Les auteurs notent avec acuité les limites de ces combats pacifiques où trop d’intérêts extérieurs interfèrent et qui échappent en partie aux Amérindiens, parfois relégués à des icônes immuables de « bons sauvages » dont l’évolution serait forcément mauvaise. Le mythe éculé du « paradis perdu » fonctionne ici à plein régime, avec une surexploitation médiatique de la notion de pachamamma sans trop d’égards pour les conditions de vie réelles des communautés amérindiennes.
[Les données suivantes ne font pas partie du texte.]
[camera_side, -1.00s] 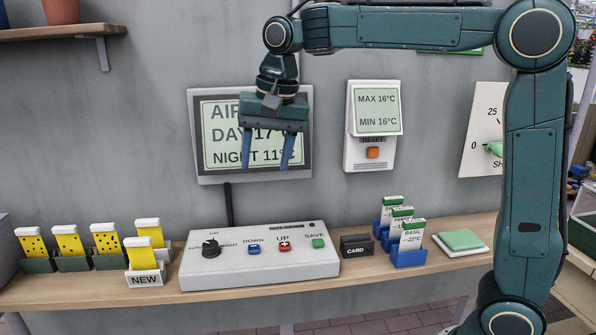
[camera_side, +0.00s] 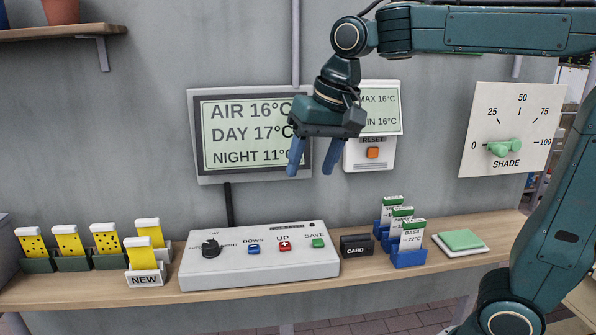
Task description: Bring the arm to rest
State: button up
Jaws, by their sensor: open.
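My gripper (camera_side: 312,171) hangs in the air in front of the wall, pointing down. Its two blue fingers are apart with nothing between them. It is above the grey control box (camera_side: 200,270) and touches nothing. It covers the right edge of the display (camera_side: 235,112), which reads AIR 16°C, DAY 17°C, NIGHT 11°C. It also covers part of the MAX/MIN unit (camera_side: 388,155) to the right, which has an orange RESET button (camera_side: 373,152).
On the bench (camera_side: 420,277) stand yellow cards (camera_side: 106,239) in holders at the left, a black CARD slot (camera_side: 356,246), white-and-green labels (camera_side: 411,235) in blue holders and a green pad (camera_side: 461,239). A SHADE dial (camera_side: 504,147) is on the right wall. A shelf (camera_side: 60,32) juts out at upper left.

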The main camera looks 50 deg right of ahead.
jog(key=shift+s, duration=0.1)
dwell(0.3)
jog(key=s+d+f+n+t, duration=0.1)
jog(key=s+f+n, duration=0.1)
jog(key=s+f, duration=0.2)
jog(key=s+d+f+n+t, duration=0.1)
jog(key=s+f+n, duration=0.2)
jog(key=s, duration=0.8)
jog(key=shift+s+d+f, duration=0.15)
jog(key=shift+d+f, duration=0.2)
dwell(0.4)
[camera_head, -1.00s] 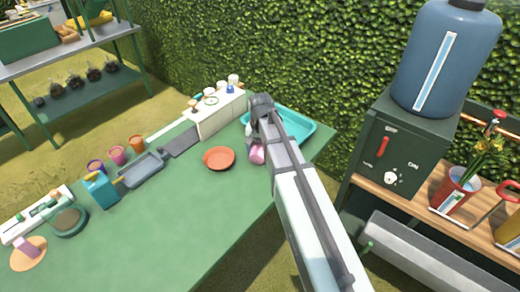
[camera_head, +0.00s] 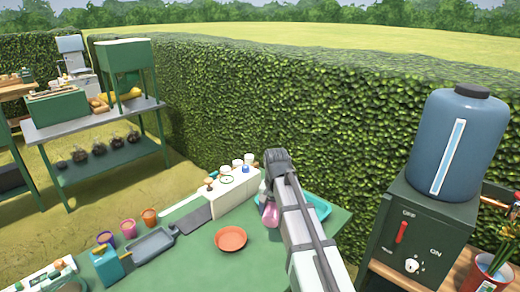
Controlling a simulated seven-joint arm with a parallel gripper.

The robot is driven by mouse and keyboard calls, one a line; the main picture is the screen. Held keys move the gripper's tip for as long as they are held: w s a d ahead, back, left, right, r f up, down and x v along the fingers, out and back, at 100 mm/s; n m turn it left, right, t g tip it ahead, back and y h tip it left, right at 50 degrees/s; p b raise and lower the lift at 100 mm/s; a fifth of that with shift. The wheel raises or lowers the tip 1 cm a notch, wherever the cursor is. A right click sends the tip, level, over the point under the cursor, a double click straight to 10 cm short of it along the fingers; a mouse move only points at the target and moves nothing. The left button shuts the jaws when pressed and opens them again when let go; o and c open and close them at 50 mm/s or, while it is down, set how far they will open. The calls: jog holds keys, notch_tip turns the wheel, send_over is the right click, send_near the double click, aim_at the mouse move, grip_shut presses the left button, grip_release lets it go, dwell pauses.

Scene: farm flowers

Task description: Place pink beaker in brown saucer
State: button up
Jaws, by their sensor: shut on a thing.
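The pink beaker (camera_head: 271,215) is held by my gripper (camera_head: 267,196), above the right part of the green table. It shows to the right of and higher in the picture than the saucer, apart from it. The brown saucer (camera_head: 230,239) is a round, reddish-brown dish that looks empty and lies flat on the table. My gripper is shut on the beaker; its fingers are small and partly hidden by my arm.
A turquoise tray (camera_head: 321,207) lies behind my arm. A white box (camera_head: 232,190) with small items on top stands behind the saucer. Bare table surrounds the saucer.

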Dans la quatrième partie, les auteurs dressent le bilan des années 2000-2010 où la cause amérindienne est reconnue et soutenue par les États, en particulier dans ceux où ont été élus des présidents de gauche issus des communautés amérindiennes : en plus de Chavez et Moralès, déjà évoqués, on peut y rajouter Ollanta Humala au Pérou, ainsi que des non-amérindiens comme Igniacio Lula au Brésil et Rafael Correa en Équateur. Les droits des amérindiens sont inscrits dans les Constitutions et des terres rendues ou étendues. Pourtant, une fois de plus, le résultat final laisse à désirer. En effet, pour des motifs économiques, il est de fait assez difficile pour les gouvernements d’Amérique du Sud de résister aux arguments des grandes compagnies minières et agricoles qui pourvoient de nombreux emplois pour les populations urbaines fragilisées. Et dans la plupart des cas de figure, les Amérindiens finissent du côté des lésés, et sont même vus par une bonne partie de la population d’origine européenne comme un frein au progrès induit par la mondialisation.
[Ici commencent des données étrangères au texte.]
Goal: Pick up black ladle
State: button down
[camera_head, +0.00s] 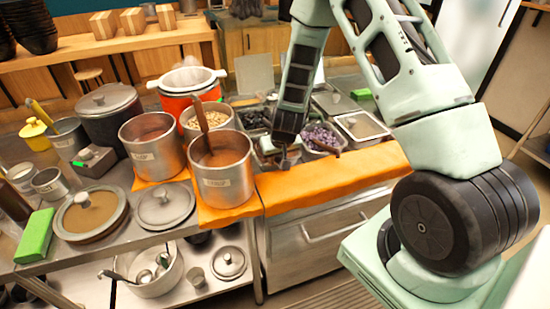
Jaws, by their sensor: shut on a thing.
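My gripper (283,157) points down over the row of topping containers, between the black-bean container and the purple-bean container (319,138). Its fingertips are small in view and look shut on a thin dark piece, which seems to be part of the black ladle. The ladle's bowl and most of its handle cannot be made out behind the gripper and among the containers. A different ladle with a brown handle (202,118) leans in the front steel pot (222,182).
An orange cloth (340,175) covers the counter's front edge. Steel pots, a red cooker (180,103), lids (165,207) and a green box (37,236) crowd the left. The lower shelf holds a bowl of ladles (150,284).

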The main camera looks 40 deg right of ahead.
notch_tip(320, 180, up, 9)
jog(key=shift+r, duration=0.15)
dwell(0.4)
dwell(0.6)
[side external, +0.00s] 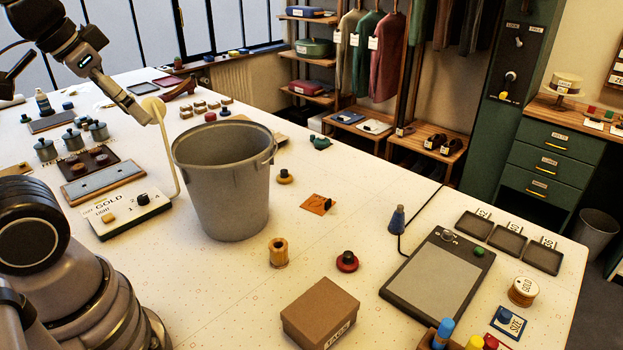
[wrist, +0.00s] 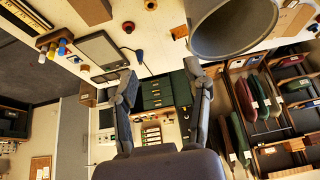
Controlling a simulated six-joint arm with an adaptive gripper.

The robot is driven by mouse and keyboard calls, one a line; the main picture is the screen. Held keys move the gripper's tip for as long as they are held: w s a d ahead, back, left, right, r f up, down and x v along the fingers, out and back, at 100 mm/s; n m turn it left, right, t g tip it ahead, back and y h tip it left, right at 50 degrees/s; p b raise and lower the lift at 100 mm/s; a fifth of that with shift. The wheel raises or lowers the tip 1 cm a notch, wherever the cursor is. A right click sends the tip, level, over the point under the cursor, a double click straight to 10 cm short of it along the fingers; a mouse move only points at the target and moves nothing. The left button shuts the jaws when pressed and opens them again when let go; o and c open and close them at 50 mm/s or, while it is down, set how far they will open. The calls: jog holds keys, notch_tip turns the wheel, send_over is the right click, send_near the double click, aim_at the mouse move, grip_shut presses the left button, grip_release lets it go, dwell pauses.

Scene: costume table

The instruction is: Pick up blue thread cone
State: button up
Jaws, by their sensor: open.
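A small blue cone (side external: 397,220), which looks like the thread cone, stands upright on the white table beside a dark-framed pad. A thin dark line runs down from it along the pad's edge. In the wrist view the blue cone (wrist: 138,54) lies ahead, between the directions of the two fingers. My gripper (wrist: 160,78) is open with nothing between its fingers. In the side view my gripper (side external: 130,104) is at the upper left, high above the table and far from the cone. Its fingertips are not clear there.
A large grey bucket (side external: 224,190) stands between my gripper and the cone. A wooden spool (side external: 278,252), a red-based knob (side external: 347,261) and a cardboard box (side external: 320,312) sit nearer. The pad (side external: 437,275) is right of the cone.

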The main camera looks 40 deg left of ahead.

A partir de ces constats d’échec, les auteurs valorisent dans une ultime partie la Voie indienne, soit l’idée que les Amérindiens n’ont plus besoin des autres pour se défendre et faire progresser leur cause. Leur éducation grandissante, leur maîtrise des médias (on pense aux indiens du Chiapas avec l’ingénieux Sous-Commandant Marcos) et des TICE, leur investissement de plus en plus important dans la vie civile et militaire en font des acteurs incontournables. En même temps, ce ne sont plus les mêmes amérindiens que ceux dont on a véhiculé l’image dans les années 90. La modernité et la mondialisation ont fini par passer par là. Toutefois, pour la question essentielle de la terre, la piste de l’autonomie territoriale est mise en avant : micro-territoires autogérés par des petites communautés qui échangeraient avec le reste du pays. Les auteurs concluent en faisant le pari de l’espoir de la Voie indienne, tout en étant conscients de ses limites.

La grande revanche est un bon livre de vulgarisation qui mériterait d’être sur les étagères de plus en plus dégarnies de nos CDI. En même temps, il porte sans doute assez mal son titre, puisque l’essentiel de l’ouvrage montre les difficultés de la lutte amérindienne, et jusqu’à nos jours. Mais pouvait-on vraiment donner comme titre La revanche au rabais ou La revanche entravée à cet ouvrage sans trahir les espoirs politiques de ses deux auteurs ?
Enfin, en tant qu’historien et géographe, on sera un peu peiné par le manque de mise en perspective globale du livre, et le recours abusif aux témoignages de sociologues.